Ed Ott, the former executive director of the New York City Central Labor Council, said unions finally seem to have shaken the 1970s-era notion the general public had that unions served as organizations to defend the privileged middle class. Once again, Ott said, unions have managed to cultivate an image of partnering with low-income workers to alleviate poverty. “The fact that you see politicians standing next to unions and other organizations – workers’ organizations – willing to take an arrest with them means that there’s been a re-fusion of social justice issues and unions as being an effective tool within that struggle,” he said. In New York, for example, elected officials have been arrested at car wash workers’ strikes and airport workers’ rallies.

Even on the management side there is an acknowledgement that politicians can have an impact on labor disputes. Labor attorneys who represent management say police and legal authorities are less likely to punish strikers if they engage in misconduct when politicians stand alongside them. Even if these officials don’t regulate a given industry, elected officials retain control over tax benefits, zoning decisions and other matters, which can be a consideration for businesses, these attorneys say.
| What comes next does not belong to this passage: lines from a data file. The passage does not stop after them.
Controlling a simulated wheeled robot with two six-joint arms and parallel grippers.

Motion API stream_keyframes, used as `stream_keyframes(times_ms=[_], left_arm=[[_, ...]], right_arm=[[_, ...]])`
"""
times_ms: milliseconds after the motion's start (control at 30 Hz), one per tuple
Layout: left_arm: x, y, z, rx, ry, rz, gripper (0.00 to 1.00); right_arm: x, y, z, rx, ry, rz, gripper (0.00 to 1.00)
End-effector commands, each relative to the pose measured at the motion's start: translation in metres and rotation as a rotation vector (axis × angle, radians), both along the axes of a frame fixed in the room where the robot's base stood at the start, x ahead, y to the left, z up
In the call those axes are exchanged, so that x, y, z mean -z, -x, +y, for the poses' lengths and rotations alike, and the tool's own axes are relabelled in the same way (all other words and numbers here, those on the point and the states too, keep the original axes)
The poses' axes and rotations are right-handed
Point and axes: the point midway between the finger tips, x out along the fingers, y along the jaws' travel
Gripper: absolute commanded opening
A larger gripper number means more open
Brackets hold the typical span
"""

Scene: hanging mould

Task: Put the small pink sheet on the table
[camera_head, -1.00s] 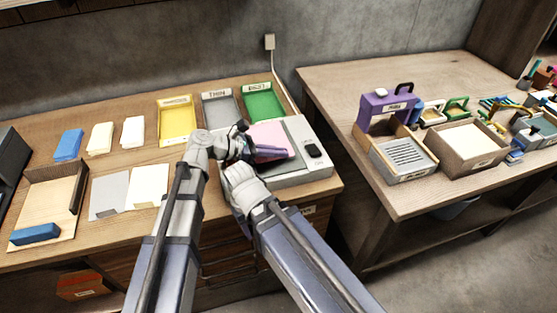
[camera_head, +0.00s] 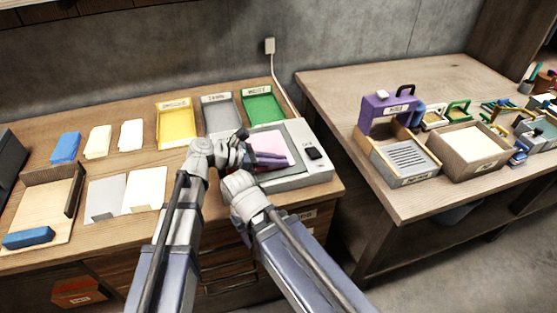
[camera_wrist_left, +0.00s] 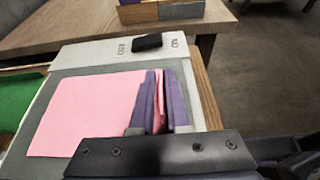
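The small pink sheet (camera_head: 275,142) is over the grey panel of a pale box-like device (camera_head: 298,178). In the left wrist view the sheet (camera_wrist_left: 85,112) looks flat, and a pink strip of it shows between my two purple fingers. My left gripper (camera_head: 268,160) is at the sheet's near edge, its fingers close together on it; it also shows in the left wrist view (camera_wrist_left: 160,100). Whether the sheet touches the panel is hard to tell. My right arm ends just in front of the device, and its fingers are hidden.
Yellow (camera_head: 177,122), grey (camera_head: 220,115) and green (camera_head: 263,104) trays stand behind the device. Blue (camera_head: 66,146) and pale stacks lie to the left, with grey and cream sheets in front. A second table (camera_head: 350,85) at right holds a purple case (camera_head: 388,108) and boxes.

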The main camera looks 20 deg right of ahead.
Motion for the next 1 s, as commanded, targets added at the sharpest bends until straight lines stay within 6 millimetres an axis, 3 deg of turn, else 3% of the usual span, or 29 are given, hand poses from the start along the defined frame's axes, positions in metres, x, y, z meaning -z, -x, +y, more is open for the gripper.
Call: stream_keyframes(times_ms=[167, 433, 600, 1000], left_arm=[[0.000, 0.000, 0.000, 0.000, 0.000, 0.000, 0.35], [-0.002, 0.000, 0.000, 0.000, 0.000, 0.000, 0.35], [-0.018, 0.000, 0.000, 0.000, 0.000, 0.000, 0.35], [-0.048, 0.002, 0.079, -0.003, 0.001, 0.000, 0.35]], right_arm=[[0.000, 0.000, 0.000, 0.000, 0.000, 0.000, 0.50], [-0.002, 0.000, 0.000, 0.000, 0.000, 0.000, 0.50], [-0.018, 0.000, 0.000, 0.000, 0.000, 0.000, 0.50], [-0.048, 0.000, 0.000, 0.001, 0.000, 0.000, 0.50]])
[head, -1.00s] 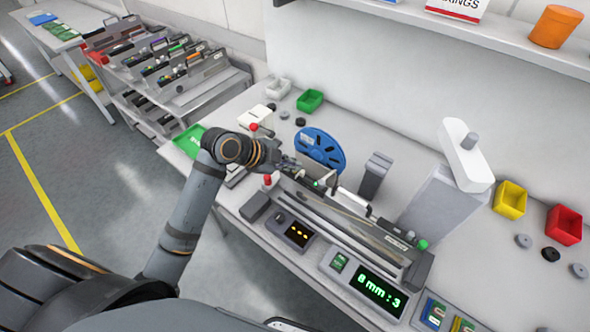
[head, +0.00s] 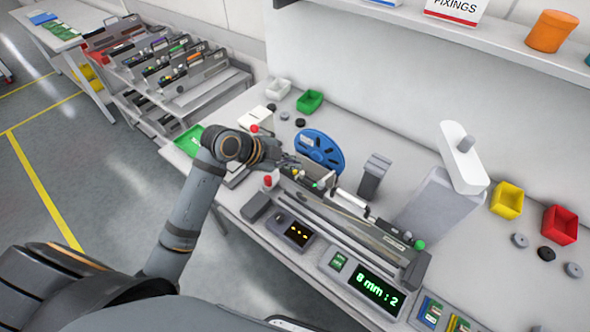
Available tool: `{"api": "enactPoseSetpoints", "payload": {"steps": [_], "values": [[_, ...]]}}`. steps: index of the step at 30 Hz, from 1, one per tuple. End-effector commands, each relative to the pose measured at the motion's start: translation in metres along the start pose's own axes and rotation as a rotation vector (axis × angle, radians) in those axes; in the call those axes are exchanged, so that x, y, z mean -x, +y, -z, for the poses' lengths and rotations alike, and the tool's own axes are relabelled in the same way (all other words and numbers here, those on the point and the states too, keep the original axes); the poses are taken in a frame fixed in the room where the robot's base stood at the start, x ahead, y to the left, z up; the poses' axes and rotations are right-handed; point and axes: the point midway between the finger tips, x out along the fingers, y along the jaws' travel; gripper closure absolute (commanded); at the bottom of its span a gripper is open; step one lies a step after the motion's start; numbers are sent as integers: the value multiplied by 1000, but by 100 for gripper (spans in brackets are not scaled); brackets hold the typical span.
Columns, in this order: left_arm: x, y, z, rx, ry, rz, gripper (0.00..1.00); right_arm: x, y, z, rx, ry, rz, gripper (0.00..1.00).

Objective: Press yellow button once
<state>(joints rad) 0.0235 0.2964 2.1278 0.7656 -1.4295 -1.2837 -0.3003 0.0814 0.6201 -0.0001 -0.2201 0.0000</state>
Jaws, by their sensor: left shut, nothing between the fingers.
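A small yellow spot (head: 295,173), which looks like the yellow button, shows at the back end of the long grey feeder (head: 345,222) on the bench. My left gripper (head: 294,163) is shut and empty, its tips just above and beside this spot in the picture. I cannot tell whether they touch it. The gripper hides part of the feeder's end. A black display (head: 377,287) in front of the feeder reads "8 mm : 2" in green. My right gripper is not in view.
A blue reel (head: 320,150) stands close behind my left gripper. A grey and white upright device (head: 440,195), yellow bin (head: 507,199) and red bin (head: 560,224) are to the right. A shelf (head: 480,40) overhangs the bench's back.

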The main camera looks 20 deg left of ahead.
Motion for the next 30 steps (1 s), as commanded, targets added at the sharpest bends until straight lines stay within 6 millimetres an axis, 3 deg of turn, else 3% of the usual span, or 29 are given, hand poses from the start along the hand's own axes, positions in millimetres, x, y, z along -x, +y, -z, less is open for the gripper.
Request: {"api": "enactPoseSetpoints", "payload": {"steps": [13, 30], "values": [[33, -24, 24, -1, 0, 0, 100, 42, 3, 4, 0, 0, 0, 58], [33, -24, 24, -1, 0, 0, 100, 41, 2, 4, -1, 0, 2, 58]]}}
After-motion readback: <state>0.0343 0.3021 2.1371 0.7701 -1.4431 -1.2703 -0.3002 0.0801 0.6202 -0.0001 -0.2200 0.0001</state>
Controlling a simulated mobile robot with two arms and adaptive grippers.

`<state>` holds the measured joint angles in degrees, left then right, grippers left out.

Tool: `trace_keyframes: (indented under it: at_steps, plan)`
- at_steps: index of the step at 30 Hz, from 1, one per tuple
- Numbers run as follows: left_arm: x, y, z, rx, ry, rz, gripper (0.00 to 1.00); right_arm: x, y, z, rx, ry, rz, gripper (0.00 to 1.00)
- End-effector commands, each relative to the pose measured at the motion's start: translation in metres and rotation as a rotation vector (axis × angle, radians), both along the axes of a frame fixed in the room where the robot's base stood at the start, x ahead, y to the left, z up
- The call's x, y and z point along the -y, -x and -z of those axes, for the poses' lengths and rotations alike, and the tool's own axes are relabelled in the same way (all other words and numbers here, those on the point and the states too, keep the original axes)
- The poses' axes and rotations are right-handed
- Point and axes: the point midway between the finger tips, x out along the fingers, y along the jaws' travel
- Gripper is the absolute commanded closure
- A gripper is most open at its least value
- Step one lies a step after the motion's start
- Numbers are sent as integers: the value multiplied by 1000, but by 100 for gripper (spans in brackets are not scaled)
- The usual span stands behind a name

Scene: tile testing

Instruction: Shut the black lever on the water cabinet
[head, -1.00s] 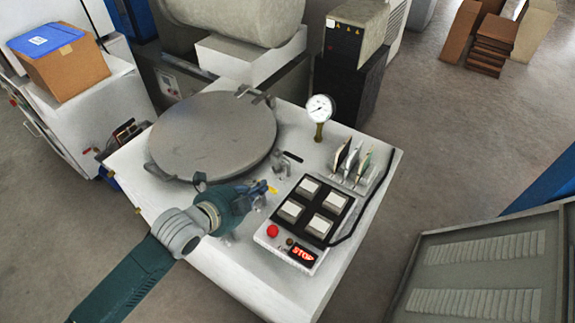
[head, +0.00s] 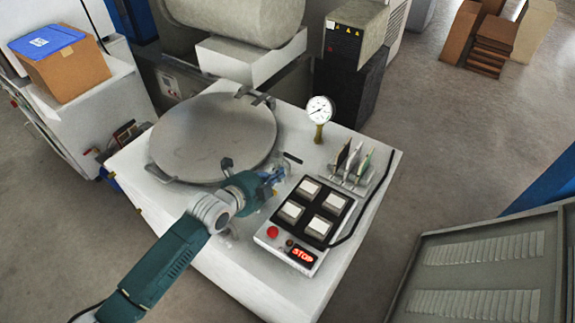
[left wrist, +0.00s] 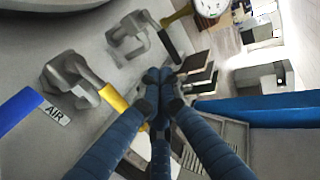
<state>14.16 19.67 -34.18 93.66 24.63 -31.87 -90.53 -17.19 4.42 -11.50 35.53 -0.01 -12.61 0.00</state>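The water cabinet (head: 235,267) is white, with a round grey lid and a control panel on top. In the left wrist view the black lever (left wrist: 169,47) sticks out from a grey valve (left wrist: 130,32). A second valve with a yellow lever (left wrist: 113,98) is nearer, and a blue lever (left wrist: 18,108) lies at the left by an AIR label. My left gripper (head: 276,176) is over the cabinet top, by the lid's near right edge. Its fingertips (left wrist: 159,76) are drawn together just below the black lever's end; contact is unclear. The gripper hides the levers in the head view.
The control panel (head: 292,240) with white buttons and a lit STOP sign is right of my gripper. A pressure gauge (head: 320,110) and a rack of thin plates (head: 352,160) stand behind it. The lid (head: 205,140) is to the left.

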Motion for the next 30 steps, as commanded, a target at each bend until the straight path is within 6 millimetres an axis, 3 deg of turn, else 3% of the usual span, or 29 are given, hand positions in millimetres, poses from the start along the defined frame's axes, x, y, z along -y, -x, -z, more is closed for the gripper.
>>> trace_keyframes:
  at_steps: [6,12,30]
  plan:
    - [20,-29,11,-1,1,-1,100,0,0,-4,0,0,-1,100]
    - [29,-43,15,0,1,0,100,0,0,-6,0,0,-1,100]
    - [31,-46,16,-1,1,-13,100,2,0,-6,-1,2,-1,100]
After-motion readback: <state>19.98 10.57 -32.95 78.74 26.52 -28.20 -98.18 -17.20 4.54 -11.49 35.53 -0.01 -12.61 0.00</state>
But others disagree with the notion that unions are enjoying a resurgence in popularity. Doren said he thinks only a small portion of the public – mostly Sanders followers – now look more favorably at unions. And Stephen Hans, a Queens attorney who used to represent unions but now works for company executives, said he believes there is a growing realization that unions are not generally advantageous for employees at small or mid-sized businesses. At those firms, Hans said unions are often unable to provide employees with any benefits the workers could not receive by talking directly to management.

“I think there’s also a changing attitude that is, ‘What is the union going to get for me? … Why do I have to give an extra $30 a month up to somebody?’” he said. “You’re not going to force a small to mid-size employer to reach into his pocket if he just doesn’t have it.”

And partnerships between politicians and private-sector unions have their limits. And if private unions want to cement their political status, Ott said they will have to prove that their endorsements come with the ability to turn out voters.

“If you look at the last few municipal elections, the private-sector unions – they backed this candidate, they backed that candidate – it had no impact outside of the nonprofit sector – like 1199,” he said. “If you go back into history, (Mayor Fiorello) La Guardia and others all over this city used to end the election cycle just before the November vote with a mass rally in the Garment sector to demonstrate their numbers – those were private-sector organizations that had extraordinarily well-organized operations.”